To do —
Print each line of the listing once more, precisely as given.

[START OF Data extract]

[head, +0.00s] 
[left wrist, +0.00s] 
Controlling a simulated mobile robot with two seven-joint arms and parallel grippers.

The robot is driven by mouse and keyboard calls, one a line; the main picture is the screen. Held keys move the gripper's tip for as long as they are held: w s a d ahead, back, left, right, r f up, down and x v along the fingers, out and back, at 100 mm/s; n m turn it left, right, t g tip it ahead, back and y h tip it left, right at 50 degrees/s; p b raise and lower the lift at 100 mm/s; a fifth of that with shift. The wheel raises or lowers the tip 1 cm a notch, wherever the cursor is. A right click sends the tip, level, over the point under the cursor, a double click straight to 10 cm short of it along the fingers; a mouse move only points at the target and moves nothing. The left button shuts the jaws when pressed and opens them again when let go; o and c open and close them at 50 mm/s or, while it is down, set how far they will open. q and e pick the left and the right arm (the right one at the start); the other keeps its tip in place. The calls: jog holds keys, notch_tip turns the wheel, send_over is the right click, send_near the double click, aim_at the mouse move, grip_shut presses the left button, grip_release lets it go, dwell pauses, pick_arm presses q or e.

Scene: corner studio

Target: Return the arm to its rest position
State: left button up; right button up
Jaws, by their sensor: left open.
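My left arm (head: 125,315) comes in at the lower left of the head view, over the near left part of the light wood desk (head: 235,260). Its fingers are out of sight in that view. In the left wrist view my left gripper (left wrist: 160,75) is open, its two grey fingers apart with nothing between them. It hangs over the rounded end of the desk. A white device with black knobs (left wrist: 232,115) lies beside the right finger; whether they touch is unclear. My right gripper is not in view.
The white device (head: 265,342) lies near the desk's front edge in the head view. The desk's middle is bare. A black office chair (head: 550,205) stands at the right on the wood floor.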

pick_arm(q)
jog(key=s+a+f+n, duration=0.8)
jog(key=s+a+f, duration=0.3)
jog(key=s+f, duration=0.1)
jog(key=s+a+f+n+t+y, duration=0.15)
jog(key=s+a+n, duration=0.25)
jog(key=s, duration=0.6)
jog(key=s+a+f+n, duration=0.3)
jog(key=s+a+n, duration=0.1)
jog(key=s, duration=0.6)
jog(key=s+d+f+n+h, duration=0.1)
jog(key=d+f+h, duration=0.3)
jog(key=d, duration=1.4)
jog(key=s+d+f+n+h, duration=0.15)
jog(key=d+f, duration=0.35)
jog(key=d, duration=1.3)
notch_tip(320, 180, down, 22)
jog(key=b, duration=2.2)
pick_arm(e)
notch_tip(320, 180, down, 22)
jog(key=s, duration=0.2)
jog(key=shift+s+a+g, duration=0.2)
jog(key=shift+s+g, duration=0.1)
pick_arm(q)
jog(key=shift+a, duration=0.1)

[END OF Data extract]

Solved problem —
[head, +0.00s] 
[left wrist, +0.00s] 
Controlling a simulated mobile robot with two seven-joint arms and parallel grippers.

The robot is driven by mouse and keyboard calls, one a line; the main picture is the screen. Held keys move the gripper's tip for as long as they are held: w s a d ahead, back, left, right, r f up, down and x v along the fingers, out and back, at 100 mm/s; n m turn it left, right, t g tip it ahead, back and y h tip it left, right at 50 degrees/s; p b raise and lower the lift at 100 mm/s; a fifth of that with shift. The wheel raises or lowers the tip 1 cm a notch, wherever the cursor is. A right click sends the tip, level, over the point under the cursor, a double click straight to 10 cm short of it along the fingers; a mouse move only points at the target and moves nothing. The left button shuts the jaws when pressed and opens them again when let go; o and c open and close them at 50 mm/s or, while it is down, set how far they will open. q and e pick the left and the right arm (the right one at the start); the other keeps its tip in place. The calls: jog holds keys, notch_tip turns the wheel, send_over is the right click, send_near the double click, aim_at the mouse move, grip_shut presses the left button, grip_release lets it go, dwell pauses, pick_arm presses q or e.

Scene: corner studio

Target: Return the arm to its rest position
State: left button up; right button up
Jaws, by their sensor: left open.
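My left arm (head: 125,315) comes in at the lower left of the head view, over the near left part of the light wood desk (head: 235,260). Its fingers are out of sight in that view. In the left wrist view my left gripper (left wrist: 160,75) is open, its two grey fingers apart with nothing between them. It hangs over the rounded end of the desk. A white device with black knobs (left wrist: 232,115) lies beside the right finger; whether they touch is unclear. My right gripper is not in view.
The white device (head: 265,342) lies near the desk's front edge in the head view. The desk's middle is bare. A black office chair (head: 550,205) stands at the right on the wood floor.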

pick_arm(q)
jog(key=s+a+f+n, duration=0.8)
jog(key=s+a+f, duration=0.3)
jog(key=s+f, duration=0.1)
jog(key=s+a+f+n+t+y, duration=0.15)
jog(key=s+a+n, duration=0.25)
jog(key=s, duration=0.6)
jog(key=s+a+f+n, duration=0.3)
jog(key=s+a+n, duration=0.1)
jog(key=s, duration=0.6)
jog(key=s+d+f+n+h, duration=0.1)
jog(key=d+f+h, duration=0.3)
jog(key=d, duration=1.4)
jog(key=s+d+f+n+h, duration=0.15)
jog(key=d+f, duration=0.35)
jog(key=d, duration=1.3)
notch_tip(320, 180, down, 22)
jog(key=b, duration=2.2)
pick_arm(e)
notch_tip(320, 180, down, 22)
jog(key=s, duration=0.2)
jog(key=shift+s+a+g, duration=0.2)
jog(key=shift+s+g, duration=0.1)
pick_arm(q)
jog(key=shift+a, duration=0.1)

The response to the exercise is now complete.